Im Frühling 1895 nahmen Louis und Auguste Lumière vor der Fabrik ihres Vaters auf, wie die Angestellten ihrem Feierabend entgegeneilen. In Paris ist der weltälteste Film nun wieder im Salon zu sehen.

Was am Abend des 28. Dezember 1895 im „Grand Café“ am Pariser Boulevard des Capucines geschah, ist ziemlich genau überliefert. 33 Schaulustige nahmen im Salon Indien im Keller Platz, was die Veranstalter erst enttäuschte. Immerhin hatten sie in dem umgebauten Billardsaal 100 Sitze installiert. Der Abend wurde dennoch ein Erfolg. Die Zuschauer wohnten einer Zeitenwende bei.

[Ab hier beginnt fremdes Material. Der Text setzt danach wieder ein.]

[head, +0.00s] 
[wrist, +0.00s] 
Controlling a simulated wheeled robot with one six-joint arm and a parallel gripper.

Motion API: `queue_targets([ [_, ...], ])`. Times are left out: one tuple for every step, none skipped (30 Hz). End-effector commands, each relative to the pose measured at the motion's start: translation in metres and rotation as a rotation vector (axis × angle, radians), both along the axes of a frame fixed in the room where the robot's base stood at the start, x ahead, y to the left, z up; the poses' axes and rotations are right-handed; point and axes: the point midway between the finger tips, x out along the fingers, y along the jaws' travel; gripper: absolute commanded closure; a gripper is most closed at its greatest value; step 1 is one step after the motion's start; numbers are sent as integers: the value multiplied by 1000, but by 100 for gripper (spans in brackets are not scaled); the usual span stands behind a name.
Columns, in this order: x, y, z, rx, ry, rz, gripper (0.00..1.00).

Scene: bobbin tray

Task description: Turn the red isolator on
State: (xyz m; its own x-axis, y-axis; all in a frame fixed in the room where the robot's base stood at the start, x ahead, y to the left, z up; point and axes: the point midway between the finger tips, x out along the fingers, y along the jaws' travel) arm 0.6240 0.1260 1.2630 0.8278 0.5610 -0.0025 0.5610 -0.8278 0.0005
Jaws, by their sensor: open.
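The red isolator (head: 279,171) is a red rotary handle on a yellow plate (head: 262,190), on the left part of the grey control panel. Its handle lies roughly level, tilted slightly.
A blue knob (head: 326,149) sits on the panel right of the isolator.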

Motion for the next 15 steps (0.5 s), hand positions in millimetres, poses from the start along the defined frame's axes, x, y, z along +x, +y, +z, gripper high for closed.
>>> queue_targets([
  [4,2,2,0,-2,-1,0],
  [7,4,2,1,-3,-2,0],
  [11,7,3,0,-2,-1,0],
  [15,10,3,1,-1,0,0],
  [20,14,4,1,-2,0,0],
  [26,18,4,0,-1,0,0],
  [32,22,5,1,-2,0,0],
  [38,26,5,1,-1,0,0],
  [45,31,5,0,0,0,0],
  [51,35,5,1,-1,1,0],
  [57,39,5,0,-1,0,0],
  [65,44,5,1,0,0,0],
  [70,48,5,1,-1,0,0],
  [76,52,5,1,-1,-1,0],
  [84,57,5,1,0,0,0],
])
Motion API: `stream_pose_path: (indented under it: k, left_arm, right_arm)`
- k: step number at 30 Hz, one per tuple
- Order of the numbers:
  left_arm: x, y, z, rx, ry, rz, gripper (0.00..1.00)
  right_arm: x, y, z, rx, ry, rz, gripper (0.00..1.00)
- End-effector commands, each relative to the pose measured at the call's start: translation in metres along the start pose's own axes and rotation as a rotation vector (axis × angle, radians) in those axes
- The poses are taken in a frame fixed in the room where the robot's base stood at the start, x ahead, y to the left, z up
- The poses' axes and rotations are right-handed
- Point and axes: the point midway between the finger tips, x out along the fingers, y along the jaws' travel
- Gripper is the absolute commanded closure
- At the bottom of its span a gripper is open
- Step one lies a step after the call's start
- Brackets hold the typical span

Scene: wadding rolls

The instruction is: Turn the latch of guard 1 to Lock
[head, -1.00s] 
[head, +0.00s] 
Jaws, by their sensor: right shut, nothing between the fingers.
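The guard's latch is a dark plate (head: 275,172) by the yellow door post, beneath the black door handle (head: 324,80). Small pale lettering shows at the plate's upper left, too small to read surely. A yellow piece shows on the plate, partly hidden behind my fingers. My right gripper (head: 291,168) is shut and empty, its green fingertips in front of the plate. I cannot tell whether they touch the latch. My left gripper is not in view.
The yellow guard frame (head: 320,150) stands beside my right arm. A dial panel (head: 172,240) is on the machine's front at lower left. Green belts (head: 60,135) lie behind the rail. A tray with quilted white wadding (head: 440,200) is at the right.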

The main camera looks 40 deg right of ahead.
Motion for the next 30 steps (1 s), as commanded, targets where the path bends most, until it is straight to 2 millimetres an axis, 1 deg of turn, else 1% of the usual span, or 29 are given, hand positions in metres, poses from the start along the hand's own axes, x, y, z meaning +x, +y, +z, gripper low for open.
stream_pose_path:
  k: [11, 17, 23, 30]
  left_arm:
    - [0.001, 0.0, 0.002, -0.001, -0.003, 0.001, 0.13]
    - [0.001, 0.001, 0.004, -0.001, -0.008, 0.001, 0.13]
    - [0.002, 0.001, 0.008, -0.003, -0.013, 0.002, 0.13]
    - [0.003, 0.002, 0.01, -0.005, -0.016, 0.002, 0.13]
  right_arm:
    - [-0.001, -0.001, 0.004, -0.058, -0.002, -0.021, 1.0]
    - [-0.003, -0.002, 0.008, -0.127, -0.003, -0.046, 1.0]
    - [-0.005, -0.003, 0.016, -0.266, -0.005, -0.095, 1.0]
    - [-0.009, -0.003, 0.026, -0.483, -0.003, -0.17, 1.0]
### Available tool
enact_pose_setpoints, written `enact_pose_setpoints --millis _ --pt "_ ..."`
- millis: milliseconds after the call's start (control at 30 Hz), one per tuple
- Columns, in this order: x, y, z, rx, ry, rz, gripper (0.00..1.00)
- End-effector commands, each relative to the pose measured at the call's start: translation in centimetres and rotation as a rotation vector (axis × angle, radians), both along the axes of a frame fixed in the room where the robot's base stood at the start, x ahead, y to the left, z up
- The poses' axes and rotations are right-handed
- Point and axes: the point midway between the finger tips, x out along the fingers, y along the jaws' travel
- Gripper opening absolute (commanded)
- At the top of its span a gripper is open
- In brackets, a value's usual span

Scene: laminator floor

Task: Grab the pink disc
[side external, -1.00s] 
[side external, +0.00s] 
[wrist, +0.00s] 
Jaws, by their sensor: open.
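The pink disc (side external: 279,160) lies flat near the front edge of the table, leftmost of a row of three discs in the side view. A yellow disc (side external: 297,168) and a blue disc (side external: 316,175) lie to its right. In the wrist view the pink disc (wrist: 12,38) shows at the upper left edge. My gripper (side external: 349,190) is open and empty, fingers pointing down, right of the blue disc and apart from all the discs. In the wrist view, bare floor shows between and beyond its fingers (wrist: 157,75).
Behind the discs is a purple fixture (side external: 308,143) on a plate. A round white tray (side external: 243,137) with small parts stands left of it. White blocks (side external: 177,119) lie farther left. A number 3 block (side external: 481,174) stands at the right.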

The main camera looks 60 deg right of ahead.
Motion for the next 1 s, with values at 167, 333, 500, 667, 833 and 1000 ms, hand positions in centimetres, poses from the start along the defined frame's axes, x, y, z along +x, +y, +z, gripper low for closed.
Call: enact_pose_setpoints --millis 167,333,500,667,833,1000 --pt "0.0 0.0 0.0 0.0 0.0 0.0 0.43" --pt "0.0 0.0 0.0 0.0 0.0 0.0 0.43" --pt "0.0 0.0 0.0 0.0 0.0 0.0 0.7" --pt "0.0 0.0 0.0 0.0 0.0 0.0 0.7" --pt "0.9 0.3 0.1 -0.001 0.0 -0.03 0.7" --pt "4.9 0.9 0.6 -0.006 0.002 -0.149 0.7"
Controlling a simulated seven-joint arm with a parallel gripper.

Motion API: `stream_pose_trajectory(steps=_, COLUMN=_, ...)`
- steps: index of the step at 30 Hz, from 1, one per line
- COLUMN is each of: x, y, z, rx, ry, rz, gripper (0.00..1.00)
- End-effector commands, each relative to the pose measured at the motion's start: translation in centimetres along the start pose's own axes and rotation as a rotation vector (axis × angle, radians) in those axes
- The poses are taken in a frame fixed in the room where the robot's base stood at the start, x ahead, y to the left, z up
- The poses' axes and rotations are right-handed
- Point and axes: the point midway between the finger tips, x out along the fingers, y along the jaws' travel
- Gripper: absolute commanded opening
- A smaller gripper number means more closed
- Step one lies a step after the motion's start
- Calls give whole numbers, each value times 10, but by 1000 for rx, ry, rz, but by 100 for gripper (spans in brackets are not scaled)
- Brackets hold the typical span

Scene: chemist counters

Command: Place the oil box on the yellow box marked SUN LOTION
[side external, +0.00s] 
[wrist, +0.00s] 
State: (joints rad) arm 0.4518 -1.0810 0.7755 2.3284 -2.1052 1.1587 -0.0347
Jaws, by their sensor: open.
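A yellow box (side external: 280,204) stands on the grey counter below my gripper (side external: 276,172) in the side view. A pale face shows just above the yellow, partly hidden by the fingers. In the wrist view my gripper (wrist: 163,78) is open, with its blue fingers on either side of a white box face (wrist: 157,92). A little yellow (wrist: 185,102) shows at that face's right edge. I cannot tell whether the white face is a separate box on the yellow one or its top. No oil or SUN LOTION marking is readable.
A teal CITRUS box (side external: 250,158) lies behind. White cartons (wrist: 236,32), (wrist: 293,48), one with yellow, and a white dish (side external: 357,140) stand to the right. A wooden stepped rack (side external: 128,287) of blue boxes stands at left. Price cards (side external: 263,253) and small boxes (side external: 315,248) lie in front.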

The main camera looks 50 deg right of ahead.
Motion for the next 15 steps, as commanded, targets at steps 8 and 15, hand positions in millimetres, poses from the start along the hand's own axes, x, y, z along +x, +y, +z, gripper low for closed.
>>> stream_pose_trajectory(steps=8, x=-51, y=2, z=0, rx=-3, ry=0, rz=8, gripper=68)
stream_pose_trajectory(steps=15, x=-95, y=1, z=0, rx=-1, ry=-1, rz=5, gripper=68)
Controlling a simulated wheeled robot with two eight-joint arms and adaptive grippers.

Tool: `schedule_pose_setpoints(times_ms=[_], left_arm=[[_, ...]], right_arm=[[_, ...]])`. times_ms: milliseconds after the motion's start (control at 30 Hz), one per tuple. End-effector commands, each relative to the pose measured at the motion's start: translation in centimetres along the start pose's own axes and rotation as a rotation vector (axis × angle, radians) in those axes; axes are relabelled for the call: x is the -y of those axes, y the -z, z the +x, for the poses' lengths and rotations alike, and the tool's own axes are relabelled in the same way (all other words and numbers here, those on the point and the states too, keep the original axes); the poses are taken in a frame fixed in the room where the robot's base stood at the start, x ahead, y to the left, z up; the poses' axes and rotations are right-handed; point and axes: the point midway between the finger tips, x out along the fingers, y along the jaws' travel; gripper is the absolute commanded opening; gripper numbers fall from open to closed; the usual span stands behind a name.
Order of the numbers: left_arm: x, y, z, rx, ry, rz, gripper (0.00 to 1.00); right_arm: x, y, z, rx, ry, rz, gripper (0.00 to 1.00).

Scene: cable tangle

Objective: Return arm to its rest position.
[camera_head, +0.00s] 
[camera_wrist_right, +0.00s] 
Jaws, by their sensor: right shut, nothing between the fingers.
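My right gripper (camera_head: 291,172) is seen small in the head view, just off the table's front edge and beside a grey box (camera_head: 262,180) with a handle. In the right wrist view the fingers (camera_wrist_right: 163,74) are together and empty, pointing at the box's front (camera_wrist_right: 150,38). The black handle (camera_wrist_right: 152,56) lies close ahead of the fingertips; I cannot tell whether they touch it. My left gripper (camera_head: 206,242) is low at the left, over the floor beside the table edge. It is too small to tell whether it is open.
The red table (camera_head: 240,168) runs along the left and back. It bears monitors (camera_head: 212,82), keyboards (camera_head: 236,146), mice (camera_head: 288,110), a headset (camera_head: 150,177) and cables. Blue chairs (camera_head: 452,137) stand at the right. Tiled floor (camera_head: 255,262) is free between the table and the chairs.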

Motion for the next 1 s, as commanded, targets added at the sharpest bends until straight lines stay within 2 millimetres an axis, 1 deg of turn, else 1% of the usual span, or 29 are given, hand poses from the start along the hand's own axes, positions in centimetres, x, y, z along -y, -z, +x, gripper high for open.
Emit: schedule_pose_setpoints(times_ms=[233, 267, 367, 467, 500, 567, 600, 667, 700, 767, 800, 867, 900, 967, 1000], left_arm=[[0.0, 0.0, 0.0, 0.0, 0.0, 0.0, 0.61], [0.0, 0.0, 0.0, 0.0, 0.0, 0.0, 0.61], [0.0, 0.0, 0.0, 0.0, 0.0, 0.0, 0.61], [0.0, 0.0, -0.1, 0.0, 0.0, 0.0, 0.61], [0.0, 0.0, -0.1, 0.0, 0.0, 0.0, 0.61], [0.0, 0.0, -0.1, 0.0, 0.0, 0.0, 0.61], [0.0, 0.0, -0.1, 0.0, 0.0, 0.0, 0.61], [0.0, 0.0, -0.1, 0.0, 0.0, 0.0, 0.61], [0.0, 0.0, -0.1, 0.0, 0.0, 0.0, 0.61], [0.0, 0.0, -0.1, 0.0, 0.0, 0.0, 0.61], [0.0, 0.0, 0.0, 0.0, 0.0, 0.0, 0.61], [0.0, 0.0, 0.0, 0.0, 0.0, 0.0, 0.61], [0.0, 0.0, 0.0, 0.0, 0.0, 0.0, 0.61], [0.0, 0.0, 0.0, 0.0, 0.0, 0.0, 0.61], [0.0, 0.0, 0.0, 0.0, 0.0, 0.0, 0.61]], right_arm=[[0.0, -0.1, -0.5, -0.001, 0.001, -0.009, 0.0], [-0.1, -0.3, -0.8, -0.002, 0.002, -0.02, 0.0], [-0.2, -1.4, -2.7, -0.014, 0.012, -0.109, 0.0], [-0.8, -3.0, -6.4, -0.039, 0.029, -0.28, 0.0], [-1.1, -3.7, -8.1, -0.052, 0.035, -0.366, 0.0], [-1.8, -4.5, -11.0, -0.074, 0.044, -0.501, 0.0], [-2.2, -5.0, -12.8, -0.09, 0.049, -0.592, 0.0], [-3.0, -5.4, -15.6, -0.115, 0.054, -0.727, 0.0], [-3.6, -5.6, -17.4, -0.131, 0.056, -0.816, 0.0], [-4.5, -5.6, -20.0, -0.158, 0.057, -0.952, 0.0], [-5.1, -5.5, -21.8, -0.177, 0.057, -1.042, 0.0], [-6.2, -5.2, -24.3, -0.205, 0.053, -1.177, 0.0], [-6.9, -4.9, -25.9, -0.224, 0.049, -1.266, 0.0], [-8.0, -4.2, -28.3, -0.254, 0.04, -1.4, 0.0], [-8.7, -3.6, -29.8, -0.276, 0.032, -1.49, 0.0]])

Für einen Sekundenbruchteil war davon noch nichts zu merken. Es war nur die fotografische Ansicht eines Werktors zu sehen. Aber dann bewegte sich das Bild auf der Leinwand. Stattliche Arbeiterinnen in strengen Kleidern und breitkrempigen Hüten, ernste Herren in Arbeits- und Bürokleidung, ein verschmitzt dreinschauender Radfahrer, ein herrenlos durch die Menge springender Hund und schließlich einige Pferde und Kutscher verließen die Fabrik.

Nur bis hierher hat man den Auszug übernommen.